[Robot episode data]
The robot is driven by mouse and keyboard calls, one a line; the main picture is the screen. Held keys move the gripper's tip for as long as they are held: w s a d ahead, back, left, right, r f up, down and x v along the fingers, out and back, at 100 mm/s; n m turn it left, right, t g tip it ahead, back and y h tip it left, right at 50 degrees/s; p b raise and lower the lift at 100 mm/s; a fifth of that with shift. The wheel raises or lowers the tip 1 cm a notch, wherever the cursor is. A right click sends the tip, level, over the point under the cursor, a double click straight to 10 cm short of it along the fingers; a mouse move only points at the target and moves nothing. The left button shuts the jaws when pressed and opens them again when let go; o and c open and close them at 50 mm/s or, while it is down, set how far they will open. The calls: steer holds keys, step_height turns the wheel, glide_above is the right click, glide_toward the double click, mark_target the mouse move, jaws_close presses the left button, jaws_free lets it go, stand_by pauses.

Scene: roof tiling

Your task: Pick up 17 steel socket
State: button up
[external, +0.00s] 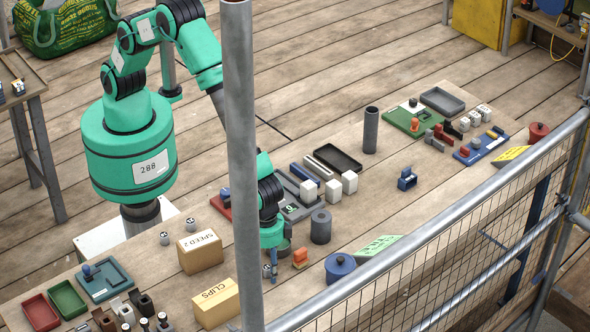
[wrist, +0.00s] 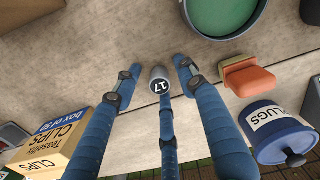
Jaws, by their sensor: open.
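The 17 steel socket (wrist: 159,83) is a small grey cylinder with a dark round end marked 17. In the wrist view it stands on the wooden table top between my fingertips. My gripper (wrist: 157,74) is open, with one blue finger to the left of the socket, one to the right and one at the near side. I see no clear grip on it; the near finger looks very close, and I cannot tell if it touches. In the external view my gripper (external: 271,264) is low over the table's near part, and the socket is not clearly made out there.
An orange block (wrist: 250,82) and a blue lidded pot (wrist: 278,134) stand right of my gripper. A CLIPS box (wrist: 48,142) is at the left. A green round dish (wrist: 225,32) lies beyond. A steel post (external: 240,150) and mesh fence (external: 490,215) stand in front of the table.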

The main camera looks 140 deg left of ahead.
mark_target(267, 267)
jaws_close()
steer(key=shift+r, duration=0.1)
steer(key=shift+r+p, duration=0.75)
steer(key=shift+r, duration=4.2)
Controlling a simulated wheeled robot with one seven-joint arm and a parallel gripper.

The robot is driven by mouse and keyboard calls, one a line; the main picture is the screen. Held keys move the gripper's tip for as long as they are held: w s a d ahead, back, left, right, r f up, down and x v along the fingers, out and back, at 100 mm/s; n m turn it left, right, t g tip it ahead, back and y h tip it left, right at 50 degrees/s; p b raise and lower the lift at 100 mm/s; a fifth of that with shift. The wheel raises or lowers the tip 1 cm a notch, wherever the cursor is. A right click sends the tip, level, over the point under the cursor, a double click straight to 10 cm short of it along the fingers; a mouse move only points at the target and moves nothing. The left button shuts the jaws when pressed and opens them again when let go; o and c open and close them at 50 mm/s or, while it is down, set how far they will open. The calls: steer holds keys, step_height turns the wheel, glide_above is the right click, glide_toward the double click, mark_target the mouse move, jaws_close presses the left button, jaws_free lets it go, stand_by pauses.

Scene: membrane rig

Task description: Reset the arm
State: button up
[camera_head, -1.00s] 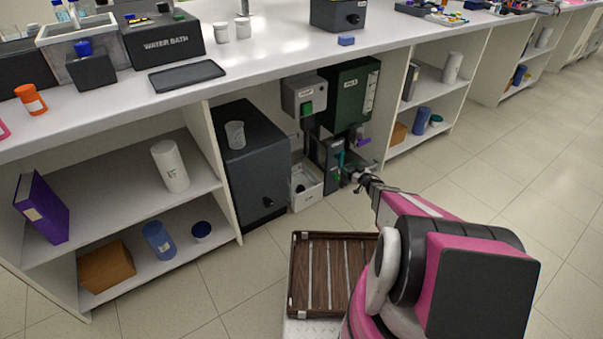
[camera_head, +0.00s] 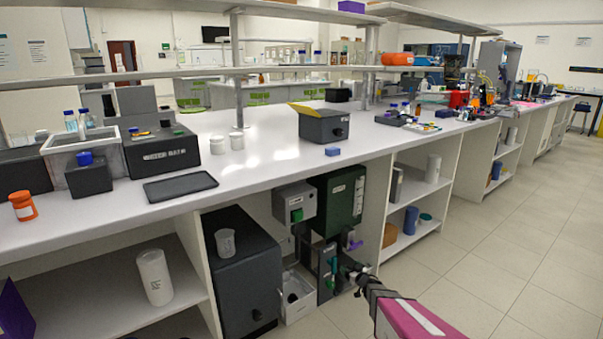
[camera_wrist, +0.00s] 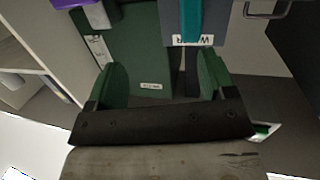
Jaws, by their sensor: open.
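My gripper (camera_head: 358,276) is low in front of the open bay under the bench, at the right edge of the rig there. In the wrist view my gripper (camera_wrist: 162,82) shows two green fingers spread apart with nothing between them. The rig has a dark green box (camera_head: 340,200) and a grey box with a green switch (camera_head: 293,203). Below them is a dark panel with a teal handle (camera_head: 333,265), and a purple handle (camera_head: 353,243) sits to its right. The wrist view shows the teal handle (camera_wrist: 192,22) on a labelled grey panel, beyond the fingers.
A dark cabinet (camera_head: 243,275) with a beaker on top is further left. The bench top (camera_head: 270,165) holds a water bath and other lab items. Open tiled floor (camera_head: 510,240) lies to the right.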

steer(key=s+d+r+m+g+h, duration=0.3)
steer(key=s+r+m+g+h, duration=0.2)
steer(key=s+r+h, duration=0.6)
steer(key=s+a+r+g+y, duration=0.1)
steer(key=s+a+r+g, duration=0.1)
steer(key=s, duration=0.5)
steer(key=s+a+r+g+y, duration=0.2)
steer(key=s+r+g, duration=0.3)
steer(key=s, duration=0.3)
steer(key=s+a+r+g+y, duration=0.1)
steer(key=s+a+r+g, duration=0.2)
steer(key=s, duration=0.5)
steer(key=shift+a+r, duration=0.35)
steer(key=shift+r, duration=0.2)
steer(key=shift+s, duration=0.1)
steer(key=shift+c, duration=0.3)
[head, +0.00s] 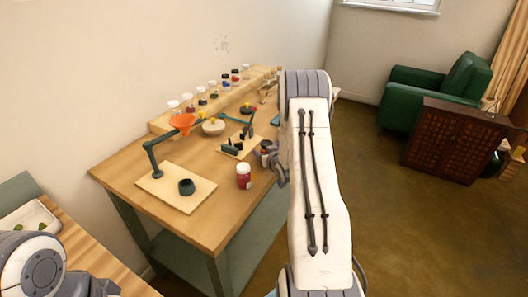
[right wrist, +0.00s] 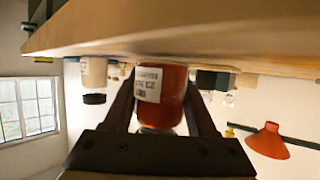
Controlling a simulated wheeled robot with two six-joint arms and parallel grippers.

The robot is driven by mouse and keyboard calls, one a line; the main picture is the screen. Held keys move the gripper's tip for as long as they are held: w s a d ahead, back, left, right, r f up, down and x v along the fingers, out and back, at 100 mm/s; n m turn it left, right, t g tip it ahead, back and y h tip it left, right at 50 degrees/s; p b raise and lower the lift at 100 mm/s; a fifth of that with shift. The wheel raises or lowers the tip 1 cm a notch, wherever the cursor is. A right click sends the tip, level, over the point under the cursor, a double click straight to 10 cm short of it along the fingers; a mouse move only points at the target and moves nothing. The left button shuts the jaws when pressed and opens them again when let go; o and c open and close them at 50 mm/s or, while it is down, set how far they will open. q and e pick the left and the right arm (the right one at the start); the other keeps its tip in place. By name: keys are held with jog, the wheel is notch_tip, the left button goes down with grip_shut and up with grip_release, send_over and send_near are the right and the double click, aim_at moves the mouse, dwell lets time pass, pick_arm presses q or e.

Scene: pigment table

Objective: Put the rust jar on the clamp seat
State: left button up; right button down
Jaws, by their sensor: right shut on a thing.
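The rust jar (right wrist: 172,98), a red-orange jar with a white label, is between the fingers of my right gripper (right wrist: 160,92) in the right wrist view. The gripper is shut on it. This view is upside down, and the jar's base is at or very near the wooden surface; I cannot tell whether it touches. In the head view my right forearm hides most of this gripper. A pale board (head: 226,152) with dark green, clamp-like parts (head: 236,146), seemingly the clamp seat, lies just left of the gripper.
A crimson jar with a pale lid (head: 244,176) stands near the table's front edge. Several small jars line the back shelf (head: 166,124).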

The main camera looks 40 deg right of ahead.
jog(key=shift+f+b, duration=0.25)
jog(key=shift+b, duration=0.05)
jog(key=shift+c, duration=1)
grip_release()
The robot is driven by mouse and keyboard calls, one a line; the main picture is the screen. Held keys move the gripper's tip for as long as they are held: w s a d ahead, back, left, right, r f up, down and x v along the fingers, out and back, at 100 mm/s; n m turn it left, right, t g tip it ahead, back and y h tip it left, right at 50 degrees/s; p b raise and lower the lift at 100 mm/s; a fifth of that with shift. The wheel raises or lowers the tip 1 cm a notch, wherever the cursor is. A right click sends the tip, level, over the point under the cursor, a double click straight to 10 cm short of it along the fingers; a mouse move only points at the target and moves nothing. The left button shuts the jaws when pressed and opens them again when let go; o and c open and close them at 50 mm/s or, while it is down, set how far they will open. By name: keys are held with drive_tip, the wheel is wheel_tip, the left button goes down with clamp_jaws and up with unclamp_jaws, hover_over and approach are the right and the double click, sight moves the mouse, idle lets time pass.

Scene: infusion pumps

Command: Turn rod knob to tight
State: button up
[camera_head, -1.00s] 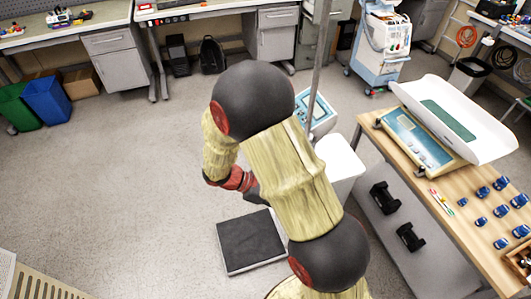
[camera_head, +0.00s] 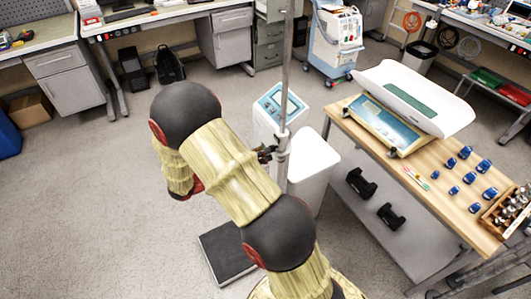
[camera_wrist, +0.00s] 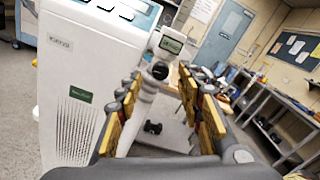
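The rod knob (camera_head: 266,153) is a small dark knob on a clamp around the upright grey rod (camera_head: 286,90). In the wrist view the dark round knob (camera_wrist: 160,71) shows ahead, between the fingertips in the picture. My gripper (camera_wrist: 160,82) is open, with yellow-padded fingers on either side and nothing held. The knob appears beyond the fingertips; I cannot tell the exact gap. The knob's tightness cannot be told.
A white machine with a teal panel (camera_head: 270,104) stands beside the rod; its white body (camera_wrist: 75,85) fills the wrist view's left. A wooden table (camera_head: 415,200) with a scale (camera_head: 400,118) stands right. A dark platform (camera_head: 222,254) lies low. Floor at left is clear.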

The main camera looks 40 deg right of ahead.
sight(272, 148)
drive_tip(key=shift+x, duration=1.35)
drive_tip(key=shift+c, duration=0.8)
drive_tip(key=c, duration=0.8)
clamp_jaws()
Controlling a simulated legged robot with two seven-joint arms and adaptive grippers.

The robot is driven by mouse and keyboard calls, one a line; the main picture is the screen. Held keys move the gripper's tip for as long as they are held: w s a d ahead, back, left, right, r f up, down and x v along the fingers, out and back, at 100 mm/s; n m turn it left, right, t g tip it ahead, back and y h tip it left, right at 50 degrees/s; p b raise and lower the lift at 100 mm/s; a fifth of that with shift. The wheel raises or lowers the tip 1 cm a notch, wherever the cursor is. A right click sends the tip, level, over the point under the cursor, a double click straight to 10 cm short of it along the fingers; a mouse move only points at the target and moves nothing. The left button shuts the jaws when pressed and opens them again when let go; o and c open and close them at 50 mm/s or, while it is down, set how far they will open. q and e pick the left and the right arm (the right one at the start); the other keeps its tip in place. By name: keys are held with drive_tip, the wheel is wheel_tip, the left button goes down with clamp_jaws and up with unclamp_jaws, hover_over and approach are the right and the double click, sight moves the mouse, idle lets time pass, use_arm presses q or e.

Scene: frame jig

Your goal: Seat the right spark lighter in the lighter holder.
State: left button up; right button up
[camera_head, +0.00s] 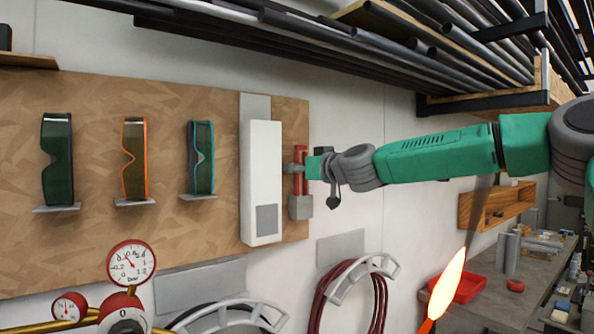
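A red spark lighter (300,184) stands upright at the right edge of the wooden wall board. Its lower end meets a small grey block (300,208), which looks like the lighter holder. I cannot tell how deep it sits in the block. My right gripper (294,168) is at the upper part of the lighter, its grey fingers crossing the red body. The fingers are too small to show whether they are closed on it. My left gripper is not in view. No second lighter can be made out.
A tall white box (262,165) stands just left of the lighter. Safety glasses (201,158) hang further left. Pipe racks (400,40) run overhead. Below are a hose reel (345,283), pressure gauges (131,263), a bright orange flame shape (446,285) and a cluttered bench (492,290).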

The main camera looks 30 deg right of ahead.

**Problem to solve:** Isolate each line of the listing above that includes "joint". Copy it.

**Exercise result:**
Controlling a simulated wheeled robot with one seven-joint arm and a parallel gripper.
Controlling a simulated wheeled robot with two six-joint arms and parallel grippers.
Controlling a simulated legged robot with two seven-joint arms and adaptive grippers.

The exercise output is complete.